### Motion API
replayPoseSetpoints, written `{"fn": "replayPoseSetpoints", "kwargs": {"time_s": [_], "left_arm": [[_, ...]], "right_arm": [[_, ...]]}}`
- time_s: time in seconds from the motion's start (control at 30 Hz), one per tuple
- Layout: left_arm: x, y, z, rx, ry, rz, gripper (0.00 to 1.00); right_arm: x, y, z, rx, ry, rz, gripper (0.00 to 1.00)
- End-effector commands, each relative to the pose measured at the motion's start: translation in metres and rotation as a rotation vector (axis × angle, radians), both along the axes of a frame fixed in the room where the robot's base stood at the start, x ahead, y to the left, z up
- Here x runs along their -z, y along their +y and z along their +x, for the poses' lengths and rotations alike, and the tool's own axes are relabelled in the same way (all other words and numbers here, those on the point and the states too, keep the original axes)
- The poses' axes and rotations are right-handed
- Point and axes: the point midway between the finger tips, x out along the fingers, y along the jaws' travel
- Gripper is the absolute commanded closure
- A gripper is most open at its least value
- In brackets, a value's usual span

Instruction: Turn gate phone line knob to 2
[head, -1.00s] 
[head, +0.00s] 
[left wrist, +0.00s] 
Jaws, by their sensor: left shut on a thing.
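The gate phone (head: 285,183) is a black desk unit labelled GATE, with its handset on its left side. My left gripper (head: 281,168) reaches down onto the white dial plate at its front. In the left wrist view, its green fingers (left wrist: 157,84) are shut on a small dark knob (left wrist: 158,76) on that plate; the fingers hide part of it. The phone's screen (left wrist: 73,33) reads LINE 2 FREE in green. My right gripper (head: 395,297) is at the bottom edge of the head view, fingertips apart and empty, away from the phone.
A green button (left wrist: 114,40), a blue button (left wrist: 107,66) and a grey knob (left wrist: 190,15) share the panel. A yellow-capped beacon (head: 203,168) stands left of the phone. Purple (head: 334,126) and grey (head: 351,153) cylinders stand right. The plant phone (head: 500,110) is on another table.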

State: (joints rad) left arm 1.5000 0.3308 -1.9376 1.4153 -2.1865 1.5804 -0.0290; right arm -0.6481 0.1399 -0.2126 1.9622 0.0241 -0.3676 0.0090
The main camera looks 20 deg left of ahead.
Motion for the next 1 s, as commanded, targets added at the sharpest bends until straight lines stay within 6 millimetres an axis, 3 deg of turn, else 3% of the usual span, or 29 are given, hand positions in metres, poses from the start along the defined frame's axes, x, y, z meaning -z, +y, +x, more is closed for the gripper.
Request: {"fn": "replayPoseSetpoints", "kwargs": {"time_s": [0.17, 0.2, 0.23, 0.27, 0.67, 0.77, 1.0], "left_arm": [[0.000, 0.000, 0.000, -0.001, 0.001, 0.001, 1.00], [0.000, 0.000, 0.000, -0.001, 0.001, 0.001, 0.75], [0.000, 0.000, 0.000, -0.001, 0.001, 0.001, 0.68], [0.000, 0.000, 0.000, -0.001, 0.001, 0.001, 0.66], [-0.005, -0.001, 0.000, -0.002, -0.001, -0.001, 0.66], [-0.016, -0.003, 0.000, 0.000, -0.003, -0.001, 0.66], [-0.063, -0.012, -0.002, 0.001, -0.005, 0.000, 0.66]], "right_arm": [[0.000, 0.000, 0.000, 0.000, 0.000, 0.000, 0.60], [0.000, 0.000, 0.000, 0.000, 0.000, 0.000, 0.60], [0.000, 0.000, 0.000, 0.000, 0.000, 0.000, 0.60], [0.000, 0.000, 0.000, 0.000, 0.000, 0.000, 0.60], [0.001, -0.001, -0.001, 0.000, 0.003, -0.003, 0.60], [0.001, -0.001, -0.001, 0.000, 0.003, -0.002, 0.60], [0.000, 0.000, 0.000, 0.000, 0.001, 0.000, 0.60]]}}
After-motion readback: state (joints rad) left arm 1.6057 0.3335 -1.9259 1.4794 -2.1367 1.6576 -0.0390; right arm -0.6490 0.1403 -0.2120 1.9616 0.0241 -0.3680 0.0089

Exercise directions: Starting at the line that contains "[left wrist, +0.00s]", set down every line up to and including the line that contains "The main camera looks 20 deg left of ahead.", exactly as given, and no other line.

Task response:
[left wrist, +0.00s] 
Jaws, by their sensor: left shut on a thing.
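The gate phone (head: 285,183) is a black desk unit labelled GATE, with its handset on its left side. My left gripper (head: 281,168) reaches down onto the white dial plate at its front. In the left wrist view, its green fingers (left wrist: 157,84) are shut on a small dark knob (left wrist: 158,76) on that plate; the fingers hide part of it. The phone's screen (left wrist: 73,33) reads LINE 2 FREE in green. My right gripper (head: 395,297) is at the bottom edge of the head view, fingertips apart and empty, away from the phone.
A green button (left wrist: 114,40), a blue button (left wrist: 107,66) and a grey knob (left wrist: 190,15) share the panel. A yellow-capped beacon (head: 203,168) stands left of the phone. Purple (head: 334,126) and grey (head: 351,153) cylinders stand right. The plant phone (head: 500,110) is on another table.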

State: (joints rad) left arm 1.5000 0.3308 -1.9376 1.4153 -2.1865 1.5804 -0.0290; right arm -0.6481 0.1399 -0.2126 1.9622 0.0241 -0.3676 0.0090
The main camera looks 20 deg left of ahead.

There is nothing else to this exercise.